Numerical imprecision and inconsistency can compromise the stability and reproducibility of deep neural network training and inference. This research introduces MMA-Sim, a groundbreaking bit-accurate reference model that reveals the detailed arithmetic behaviours of matrix multiplication accelerators (MMAs) from ten modern GPU architectures, including those from NVIDIA and AMD. This work addresses a critical gap in understanding, as the internal arithmetic of these accelerators is typically undocumented, potentially leading to numerical inconsistencies during deep learning computations. The team systematically dissected the arithmetic behaviours of each MMA through a testing-based methodology, employing both carefully designed and randomised inputs to detect characteristics in both typical and edge cases.
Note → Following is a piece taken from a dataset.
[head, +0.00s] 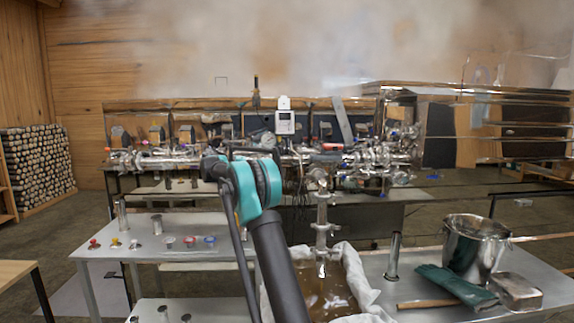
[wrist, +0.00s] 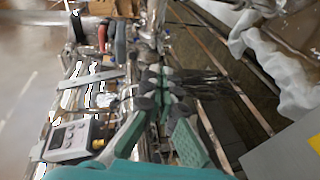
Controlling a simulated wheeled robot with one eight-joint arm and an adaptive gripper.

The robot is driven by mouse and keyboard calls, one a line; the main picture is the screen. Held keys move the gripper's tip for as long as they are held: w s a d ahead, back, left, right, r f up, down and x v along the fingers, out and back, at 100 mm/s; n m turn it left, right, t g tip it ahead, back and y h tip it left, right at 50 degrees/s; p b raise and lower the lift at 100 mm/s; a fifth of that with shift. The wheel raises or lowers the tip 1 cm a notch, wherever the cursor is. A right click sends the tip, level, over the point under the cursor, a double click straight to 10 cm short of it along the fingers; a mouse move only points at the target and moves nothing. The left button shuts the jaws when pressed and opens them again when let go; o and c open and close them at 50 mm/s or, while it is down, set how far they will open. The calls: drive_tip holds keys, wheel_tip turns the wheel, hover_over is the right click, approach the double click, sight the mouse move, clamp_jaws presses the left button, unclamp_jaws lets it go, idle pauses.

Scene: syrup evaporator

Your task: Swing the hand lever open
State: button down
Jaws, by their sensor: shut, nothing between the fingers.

Matrix Accelerator Numerical Discrepancies and Reproducibility
This extensive research delves into the numerical behaviour of matrix accelerators, identifying potential discrepancies that can impact the reproducibility and accuracy of deep learning computations. The study highlights that these accelerators introduce non-determinism due to factors like fused multiply-add (FMA) operations and varying accumulation orders, leading to inconsistent results across different runs and GPUs. Subtle numerical differences can accumulate over many layers in deep neural networks, potentially reducing accuracy or causing models to diverge. The research demonstrates that architectural differences between NVIDIA and AMD matrix accelerators affect numerical behaviour, and that the order in which floating-point operations are performed, particularly FMA, significantly impacts the final result.
The impact of various numerical formats, including FP32, FP16, BF16, INT8, and emerging formats like FP8, on numerical stability and accuracy is also examined. The research confirms measurable numerical differences between NVIDIA and AMD matrix accelerators, even when using the same numerical format and performing the same computations. While FP8 offers potential benefits in terms of memory usage and performance, it also introduces new challenges related to numerical stability and accuracy. The authors propose deterministic algorithms, software controls for specifying accumulation order, numerical stabilisation techniques, and standardisation of numerical formats and algorithms to mitigate these issues.
GPU Matrix Multiplication Accelerator Arithmetic Revealed
Scientists have developed MMA-Sim, a bit-accurate reference model that reveals the detailed arithmetic behaviours of matrix multiplication accelerators (MMAs) found in ten modern GPU architectures from NVIDIA and AMD. MMA-Sim, implemented in approximately 2800 lines of Python code, faithfully simulates the diverse arithmetic across all tested architectures, including NVIDIA’s Volta, RTX Blackwell, and AMD’s CDNA2 and CDNA3. Extensive large-scale random testing, involving over one million sets of randomly generated input matrices, confirms bitwise equivalence between MMA-Sim and the corresponding hardware, validating the model’s accuracy. Through MMA-Sim, the team confirmed previously reported issues, such as reduced accumulation precision in 8-bit floating-point (FP8) instructions on NVIDIA’s Hopper architecture and reduced dynamic range in 16-bit floating-point instructions on AMD’s CDNA2.
Furthermore, they discovered reduced accumulation precision in FP8 instructions on NVIDIA’s Ada Lovelace architecture, which is improved in newer Blackwell and RTX Blackwell designs. Notably, researchers identified asymmetric rounding in TF32, FP16, and BF16 instructions on AMD’s CDNA3, and a modified rounding method in FP8 instructions on CDNA3 that mitigates these issues. This work delivers a powerful analytical tool for both software developers and hardware designers, bridging the gap between hardware implementations and software expectations, and providing detailed functional specifications for future MMA design and verification. MMA-Sim will be released as an open-source resource, providing a unified framework for modelling, analysis, and optimisation in both software and hardware domains.
MMA-Sim Reveals GPU Arithmetic Behaviour
This research presents MMA-Sim, a novel bit-accurate reference model that comprehensively reveals the arithmetic behaviours of matrix multiplication accelerators (MMAs) found in modern graphics processing units from both NVIDIA and AMD. Through systematic testing and validation, the team successfully created a model that precisely replicates the calculations performed by these hardware components, achieving bitwise equivalence with actual devices. This allows for detailed analysis of how these accelerators handle floating-point calculations, uncovering previously undocumented behaviours that could impact the stability and reproducibility of deep learning tasks. The significance of this work lies in its ability to provide a transparent and reliable tool for understanding the numerical characteristics of MMAs.
By accurately simulating these complex calculations, researchers can investigate potential sources of error and optimise algorithms for improved performance and accuracy. The team identified variations in arithmetic behaviours across different GPU architectures and precision formats, highlighting the need for careful consideration of these factors when developing and deploying deep neural networks. The authors intend to make MMA-Sim publicly available as an open-source tool, facilitating broader investigation and collaboration within the research community, enabling cross-vendor comparisons, reproduction of arithmetic behaviours, and precision-aware co-design of future accelerators and artificial intelligence systems.